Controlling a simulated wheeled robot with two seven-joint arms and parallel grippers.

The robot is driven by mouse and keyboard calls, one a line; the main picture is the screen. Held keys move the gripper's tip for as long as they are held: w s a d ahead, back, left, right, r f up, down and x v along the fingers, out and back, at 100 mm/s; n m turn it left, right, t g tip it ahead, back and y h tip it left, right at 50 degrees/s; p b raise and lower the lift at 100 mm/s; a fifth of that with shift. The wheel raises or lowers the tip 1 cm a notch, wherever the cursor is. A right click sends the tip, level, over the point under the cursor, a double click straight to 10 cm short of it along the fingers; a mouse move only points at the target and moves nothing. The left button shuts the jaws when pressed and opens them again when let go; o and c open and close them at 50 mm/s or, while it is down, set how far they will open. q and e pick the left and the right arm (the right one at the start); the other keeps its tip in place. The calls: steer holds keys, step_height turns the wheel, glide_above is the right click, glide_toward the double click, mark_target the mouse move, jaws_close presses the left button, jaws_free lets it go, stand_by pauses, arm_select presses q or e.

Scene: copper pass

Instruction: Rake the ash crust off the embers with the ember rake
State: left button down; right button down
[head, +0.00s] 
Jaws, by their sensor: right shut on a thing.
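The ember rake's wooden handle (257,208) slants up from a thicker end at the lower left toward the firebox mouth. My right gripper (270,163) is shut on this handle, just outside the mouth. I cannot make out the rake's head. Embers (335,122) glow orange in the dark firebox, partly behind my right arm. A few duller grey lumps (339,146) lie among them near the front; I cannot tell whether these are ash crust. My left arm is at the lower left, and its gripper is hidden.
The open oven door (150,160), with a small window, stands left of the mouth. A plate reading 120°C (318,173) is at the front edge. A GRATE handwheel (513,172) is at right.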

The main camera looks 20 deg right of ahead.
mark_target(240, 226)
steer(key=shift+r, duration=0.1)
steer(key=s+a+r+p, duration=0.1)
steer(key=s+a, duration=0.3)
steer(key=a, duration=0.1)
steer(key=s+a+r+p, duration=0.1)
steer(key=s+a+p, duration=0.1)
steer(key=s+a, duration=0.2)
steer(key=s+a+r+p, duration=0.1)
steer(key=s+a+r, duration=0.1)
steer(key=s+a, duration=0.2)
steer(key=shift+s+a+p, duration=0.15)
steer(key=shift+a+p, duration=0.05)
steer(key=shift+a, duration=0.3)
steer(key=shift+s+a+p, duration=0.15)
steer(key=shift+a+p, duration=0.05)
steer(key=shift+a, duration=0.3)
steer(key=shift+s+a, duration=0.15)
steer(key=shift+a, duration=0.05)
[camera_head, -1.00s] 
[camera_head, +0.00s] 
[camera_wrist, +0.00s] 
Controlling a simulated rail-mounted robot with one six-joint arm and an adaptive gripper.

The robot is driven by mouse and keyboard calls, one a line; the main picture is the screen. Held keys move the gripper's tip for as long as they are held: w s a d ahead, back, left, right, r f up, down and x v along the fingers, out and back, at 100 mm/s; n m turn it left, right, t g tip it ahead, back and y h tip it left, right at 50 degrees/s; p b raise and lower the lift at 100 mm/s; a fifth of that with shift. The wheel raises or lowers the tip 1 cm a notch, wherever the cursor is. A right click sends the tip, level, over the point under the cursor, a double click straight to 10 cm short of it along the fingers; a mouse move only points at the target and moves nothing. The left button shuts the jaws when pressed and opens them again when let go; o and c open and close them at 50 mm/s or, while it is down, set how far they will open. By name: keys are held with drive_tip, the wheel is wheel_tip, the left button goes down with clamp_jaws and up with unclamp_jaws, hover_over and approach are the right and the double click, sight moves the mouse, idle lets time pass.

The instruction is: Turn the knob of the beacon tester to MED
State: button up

*Exercise prompt*: Give the number of lines in the material above that have the word "joint" in them, and nothing more.

*Task solution*: 2